Friday, March 18, 2011

"Up on Montitlan" 12x9in. oil SOLD
This one from a Sunday plein air excursion with our group a few weeks back. There are some fabulous views of the town and beyond as you go up the hills - really inspiring but they are quite a challenge to paint! I always kind of do the background as a generalized blur and plan to differentiate near the end of the session but find by the time I get there I'm just about exhausted and no longer have the freshness required. I relied on the camera here to finish it up back in the studio but it irks me to lug that thing around and half the time I forget to snap one anyway before I start painting. Most paintings I work on fore and background and everything else all at the same time, together. Somehow I can't do this with these big overviews and I don't like the way a painting loses integrity if you chop it up and give your full attention and energy to just one or two "favorite" areas. That is just what I used to do many years ago - everybody does at first - maybe I'm afraid of getting lost in all the little church spirey detail in that background and losing too much time over it as the light changes. However "we shall overcome" (maybe).
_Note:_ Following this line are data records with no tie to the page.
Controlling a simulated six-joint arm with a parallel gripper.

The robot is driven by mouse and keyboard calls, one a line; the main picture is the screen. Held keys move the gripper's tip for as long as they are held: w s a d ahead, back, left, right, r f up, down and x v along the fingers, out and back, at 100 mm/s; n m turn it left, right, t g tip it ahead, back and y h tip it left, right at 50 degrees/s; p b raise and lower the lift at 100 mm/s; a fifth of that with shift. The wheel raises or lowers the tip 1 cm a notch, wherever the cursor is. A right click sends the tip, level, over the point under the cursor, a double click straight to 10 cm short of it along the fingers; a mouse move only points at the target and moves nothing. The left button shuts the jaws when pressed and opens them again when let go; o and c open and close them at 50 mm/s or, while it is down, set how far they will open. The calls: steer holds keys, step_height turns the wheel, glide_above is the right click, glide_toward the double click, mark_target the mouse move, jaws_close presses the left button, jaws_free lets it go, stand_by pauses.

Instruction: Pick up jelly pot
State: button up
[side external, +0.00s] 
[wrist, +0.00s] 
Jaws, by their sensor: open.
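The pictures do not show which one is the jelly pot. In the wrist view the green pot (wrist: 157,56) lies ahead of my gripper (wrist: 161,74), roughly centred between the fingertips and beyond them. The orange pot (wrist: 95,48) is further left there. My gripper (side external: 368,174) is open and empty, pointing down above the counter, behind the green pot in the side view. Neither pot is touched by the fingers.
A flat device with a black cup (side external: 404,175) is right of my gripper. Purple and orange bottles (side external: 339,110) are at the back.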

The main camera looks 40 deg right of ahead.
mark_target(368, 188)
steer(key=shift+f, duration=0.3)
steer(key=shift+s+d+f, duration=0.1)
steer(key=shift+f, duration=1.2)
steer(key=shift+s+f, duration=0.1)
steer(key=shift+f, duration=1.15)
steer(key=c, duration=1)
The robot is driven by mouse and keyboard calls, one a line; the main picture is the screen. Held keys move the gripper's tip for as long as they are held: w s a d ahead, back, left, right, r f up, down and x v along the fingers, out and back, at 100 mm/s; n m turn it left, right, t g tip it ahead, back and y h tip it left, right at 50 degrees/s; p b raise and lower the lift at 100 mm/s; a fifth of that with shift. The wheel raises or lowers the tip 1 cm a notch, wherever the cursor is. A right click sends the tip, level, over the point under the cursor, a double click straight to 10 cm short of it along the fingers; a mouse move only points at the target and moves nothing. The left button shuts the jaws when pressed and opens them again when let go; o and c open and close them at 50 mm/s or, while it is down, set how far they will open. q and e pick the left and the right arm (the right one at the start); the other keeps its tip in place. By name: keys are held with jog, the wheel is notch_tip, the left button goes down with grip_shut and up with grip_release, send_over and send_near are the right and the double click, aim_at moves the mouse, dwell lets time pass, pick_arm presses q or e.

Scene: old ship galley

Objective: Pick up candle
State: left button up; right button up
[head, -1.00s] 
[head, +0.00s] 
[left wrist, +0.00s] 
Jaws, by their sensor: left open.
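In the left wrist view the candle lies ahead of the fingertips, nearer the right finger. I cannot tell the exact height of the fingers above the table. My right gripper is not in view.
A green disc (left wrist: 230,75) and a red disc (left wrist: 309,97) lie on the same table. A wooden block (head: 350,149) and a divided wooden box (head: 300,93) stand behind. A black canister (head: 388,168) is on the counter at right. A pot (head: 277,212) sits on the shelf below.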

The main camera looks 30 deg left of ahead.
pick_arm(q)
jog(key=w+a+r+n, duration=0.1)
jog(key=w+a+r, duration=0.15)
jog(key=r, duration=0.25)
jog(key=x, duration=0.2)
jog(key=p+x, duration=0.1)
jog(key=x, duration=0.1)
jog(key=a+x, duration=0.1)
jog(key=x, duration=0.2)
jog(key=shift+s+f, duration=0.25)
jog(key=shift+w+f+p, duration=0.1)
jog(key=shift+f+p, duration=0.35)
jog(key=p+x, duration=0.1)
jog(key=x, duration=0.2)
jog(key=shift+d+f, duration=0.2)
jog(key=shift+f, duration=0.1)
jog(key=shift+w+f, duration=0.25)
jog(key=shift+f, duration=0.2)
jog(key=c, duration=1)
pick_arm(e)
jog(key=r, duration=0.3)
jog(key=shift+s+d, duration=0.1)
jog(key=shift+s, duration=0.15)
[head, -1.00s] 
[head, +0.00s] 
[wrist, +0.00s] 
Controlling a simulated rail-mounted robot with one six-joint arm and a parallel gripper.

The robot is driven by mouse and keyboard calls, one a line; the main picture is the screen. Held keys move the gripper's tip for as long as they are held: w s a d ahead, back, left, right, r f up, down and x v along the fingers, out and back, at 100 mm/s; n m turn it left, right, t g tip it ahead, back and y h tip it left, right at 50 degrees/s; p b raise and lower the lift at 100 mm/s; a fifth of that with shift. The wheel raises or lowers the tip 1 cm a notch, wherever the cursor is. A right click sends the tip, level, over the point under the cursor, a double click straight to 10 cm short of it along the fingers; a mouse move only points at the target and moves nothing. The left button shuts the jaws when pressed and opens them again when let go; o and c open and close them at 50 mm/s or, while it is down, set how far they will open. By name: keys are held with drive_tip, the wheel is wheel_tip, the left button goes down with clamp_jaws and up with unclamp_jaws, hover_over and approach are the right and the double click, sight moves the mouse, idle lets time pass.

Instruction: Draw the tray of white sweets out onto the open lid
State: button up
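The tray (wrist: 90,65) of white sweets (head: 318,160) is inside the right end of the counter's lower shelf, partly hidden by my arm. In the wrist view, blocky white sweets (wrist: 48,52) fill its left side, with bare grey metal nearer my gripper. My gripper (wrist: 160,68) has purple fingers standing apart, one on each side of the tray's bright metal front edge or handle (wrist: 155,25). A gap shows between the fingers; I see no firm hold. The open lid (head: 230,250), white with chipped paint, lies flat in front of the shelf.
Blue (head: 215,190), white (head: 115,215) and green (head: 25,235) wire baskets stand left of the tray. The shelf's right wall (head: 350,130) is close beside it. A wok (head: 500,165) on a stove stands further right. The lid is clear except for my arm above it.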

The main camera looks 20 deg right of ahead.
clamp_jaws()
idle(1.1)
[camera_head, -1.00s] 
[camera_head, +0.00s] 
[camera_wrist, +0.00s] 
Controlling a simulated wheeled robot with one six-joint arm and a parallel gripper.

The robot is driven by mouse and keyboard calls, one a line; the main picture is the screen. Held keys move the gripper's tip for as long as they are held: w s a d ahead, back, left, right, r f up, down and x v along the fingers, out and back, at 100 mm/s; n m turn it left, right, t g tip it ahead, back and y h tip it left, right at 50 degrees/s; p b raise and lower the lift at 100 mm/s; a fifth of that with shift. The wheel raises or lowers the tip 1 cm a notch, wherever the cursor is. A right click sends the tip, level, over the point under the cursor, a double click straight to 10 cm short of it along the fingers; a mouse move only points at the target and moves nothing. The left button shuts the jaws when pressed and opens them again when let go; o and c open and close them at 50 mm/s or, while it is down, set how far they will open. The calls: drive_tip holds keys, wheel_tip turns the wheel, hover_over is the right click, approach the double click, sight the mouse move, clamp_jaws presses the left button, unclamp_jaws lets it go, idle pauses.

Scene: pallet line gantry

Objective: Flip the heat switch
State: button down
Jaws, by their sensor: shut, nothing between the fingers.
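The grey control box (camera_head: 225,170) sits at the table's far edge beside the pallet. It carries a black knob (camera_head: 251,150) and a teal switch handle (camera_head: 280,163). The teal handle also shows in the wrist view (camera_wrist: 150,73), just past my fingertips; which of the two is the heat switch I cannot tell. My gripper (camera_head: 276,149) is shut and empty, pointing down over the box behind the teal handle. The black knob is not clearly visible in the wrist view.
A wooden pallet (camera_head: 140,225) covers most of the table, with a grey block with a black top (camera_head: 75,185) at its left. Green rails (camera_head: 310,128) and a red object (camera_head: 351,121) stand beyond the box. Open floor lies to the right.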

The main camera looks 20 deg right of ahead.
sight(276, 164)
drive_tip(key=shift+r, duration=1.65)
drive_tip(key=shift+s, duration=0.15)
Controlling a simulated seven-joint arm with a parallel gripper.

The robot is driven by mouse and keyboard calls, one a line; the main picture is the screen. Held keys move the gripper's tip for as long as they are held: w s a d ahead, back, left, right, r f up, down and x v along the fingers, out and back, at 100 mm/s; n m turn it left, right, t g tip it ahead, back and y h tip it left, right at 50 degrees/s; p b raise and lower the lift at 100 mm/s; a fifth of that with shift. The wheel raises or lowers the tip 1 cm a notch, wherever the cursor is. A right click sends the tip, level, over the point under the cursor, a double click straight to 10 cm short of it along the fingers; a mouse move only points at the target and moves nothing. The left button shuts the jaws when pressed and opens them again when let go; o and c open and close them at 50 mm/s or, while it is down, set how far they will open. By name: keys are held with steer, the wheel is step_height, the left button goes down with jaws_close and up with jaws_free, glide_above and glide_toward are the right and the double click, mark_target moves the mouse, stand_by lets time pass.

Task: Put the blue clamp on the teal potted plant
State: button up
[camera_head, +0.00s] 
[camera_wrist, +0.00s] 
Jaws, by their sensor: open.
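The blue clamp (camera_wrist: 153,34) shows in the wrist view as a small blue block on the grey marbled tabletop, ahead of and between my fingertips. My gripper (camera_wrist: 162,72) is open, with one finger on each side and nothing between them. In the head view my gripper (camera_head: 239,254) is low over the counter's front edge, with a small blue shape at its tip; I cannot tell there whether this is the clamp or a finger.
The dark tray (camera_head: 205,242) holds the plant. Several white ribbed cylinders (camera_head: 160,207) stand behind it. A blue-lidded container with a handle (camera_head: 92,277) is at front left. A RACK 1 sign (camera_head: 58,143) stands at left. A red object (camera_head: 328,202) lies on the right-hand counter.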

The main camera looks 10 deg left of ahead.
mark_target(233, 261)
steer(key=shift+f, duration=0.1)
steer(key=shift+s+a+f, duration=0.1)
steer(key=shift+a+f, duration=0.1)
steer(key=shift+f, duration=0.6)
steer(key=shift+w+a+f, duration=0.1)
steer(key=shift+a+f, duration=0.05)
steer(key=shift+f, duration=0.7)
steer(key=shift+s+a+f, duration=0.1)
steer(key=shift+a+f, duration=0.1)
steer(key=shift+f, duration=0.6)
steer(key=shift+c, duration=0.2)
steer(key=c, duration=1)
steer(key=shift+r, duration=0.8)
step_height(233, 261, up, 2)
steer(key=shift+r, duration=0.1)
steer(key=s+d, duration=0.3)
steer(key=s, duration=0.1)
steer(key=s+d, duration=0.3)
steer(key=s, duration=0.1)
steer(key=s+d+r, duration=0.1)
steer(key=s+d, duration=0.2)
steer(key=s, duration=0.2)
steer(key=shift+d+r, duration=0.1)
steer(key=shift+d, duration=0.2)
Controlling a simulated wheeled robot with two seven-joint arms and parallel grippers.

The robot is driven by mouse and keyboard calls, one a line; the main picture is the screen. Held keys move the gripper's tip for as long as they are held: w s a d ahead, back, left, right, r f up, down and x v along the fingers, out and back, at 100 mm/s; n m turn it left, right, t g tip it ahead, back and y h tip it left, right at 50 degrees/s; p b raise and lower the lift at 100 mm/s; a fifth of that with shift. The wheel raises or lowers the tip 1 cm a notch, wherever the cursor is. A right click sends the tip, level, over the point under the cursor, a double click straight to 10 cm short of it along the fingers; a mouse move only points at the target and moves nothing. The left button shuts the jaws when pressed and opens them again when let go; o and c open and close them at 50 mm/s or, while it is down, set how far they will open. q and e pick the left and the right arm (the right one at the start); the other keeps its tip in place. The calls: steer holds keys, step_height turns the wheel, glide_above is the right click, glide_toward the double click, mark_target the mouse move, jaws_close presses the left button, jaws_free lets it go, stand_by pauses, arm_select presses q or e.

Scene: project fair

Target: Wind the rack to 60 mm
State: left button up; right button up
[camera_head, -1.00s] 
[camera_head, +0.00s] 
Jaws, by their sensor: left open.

"Abandoned Church at Pozos" 14x18in. oil
This is the larger of the two I painted with my wife Donna's group a couple of weeks back at the "ghost town" of Las Minas de Pozos, a largely abandoned mining town from the last century, not too far from San Miguel. It was one of the most comfortable paintings I've done outside in a while, as the old concrete floor we stood on was level and weedlees and well-shaded from the partially intact vaulted ceiling over our heads. We had a great time and all returned to S. Miguel late in the day, exhausted but happy.